### WHAT TO DO
Where a line in the listing contains the string "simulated", copy that line out.

Collected data:

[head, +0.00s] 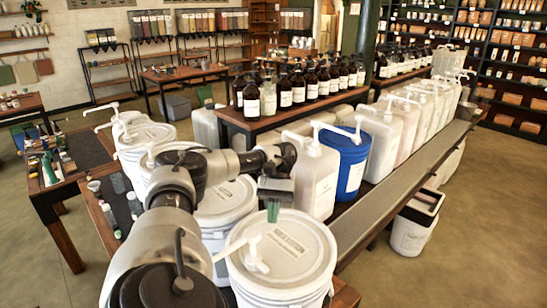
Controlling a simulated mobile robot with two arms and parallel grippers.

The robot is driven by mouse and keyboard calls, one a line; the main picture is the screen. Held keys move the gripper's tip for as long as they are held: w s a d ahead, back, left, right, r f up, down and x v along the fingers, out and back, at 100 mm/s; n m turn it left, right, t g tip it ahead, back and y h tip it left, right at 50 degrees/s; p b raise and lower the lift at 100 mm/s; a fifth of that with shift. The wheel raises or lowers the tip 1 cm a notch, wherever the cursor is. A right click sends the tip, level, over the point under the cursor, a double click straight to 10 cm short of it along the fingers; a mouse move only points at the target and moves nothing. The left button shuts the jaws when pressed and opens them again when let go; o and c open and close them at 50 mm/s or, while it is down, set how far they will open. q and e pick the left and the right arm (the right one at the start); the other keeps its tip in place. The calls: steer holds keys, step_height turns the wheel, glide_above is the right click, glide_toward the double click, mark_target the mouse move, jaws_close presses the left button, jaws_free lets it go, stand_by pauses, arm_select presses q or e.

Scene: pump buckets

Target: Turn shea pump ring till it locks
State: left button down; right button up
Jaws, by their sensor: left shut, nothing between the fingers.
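The shea bucket (282,279) is a large white tub at the front, with grey lettering on its round lid that seems to begin with "SHEA". Its white pump (253,255) stands on the left part of the lid, with the spout reaching left. The pump ring is small at the pump's foot, and I cannot tell whether it is locked. My left gripper (273,210) has green fingertips pointing down over the back of the lid. It is shut and empty, behind and right of the pump, apart from it. My right gripper is out of view.
More white pump buckets (226,199) stand behind and left. A blue pump bucket (345,160) and white jugs (316,183) stand to the right. Brown bottles (297,88) fill a raised shelf behind. A bare grey strip (400,182) runs along the table's right side.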

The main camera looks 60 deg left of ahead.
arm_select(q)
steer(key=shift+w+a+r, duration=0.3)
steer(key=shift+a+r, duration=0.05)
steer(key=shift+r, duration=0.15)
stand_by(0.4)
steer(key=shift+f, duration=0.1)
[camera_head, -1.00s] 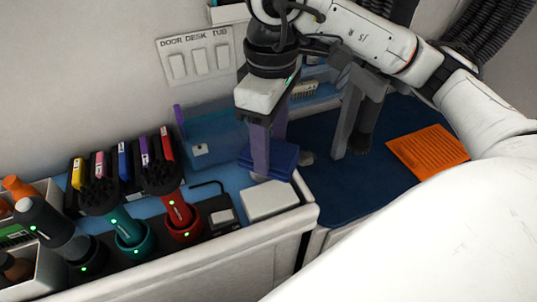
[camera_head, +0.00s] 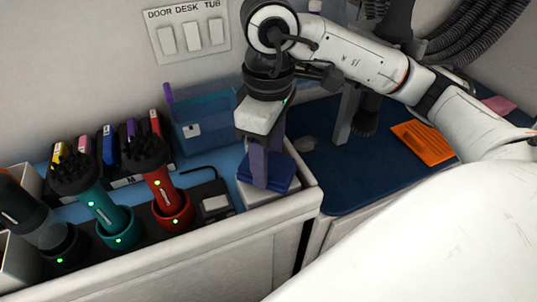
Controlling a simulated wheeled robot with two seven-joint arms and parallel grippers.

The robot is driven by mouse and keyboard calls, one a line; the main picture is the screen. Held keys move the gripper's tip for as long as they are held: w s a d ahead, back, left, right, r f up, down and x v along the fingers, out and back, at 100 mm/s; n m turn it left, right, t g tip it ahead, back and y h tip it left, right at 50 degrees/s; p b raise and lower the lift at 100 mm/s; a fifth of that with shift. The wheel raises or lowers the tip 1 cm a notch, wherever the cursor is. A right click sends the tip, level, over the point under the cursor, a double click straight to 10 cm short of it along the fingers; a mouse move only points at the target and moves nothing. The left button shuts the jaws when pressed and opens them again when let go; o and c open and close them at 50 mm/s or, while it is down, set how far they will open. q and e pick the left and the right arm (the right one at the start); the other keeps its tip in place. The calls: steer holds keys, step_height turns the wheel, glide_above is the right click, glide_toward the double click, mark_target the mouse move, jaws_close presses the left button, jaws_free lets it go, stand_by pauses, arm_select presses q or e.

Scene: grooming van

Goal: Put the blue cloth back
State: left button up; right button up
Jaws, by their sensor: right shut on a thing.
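The blue cloth (camera_head: 283,177) is a small dark blue folded piece at the lower ends of my right gripper's fingers. My right gripper (camera_head: 266,172) points down with purple fingers and is shut on the cloth. The cloth is over a white square pad (camera_head: 252,197) on the counter's right end, covering much of it. I cannot tell whether the cloth touches the pad. My left gripper is not in view.
Teal (camera_head: 104,205) and red (camera_head: 163,185) clippers stand in holders left of the gripper. A translucent blue bin (camera_head: 205,125) is behind them. An orange slotted piece (camera_head: 423,143) lies on the dark blue mat (camera_head: 350,180) at right.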

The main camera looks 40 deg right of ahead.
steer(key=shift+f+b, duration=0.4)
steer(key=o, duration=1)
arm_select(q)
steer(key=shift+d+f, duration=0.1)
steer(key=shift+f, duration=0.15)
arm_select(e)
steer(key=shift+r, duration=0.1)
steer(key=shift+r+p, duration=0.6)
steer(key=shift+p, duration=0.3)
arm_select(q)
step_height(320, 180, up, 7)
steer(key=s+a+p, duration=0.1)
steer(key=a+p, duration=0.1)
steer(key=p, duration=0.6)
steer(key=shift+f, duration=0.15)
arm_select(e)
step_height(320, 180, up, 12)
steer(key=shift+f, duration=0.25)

### OUTPUT OF THE TASK
Controlling a simulated mobile robot with two arms and parallel grippers.
Controlling a simulated wheeled robot with two seven-joint arms and parallel grippers.

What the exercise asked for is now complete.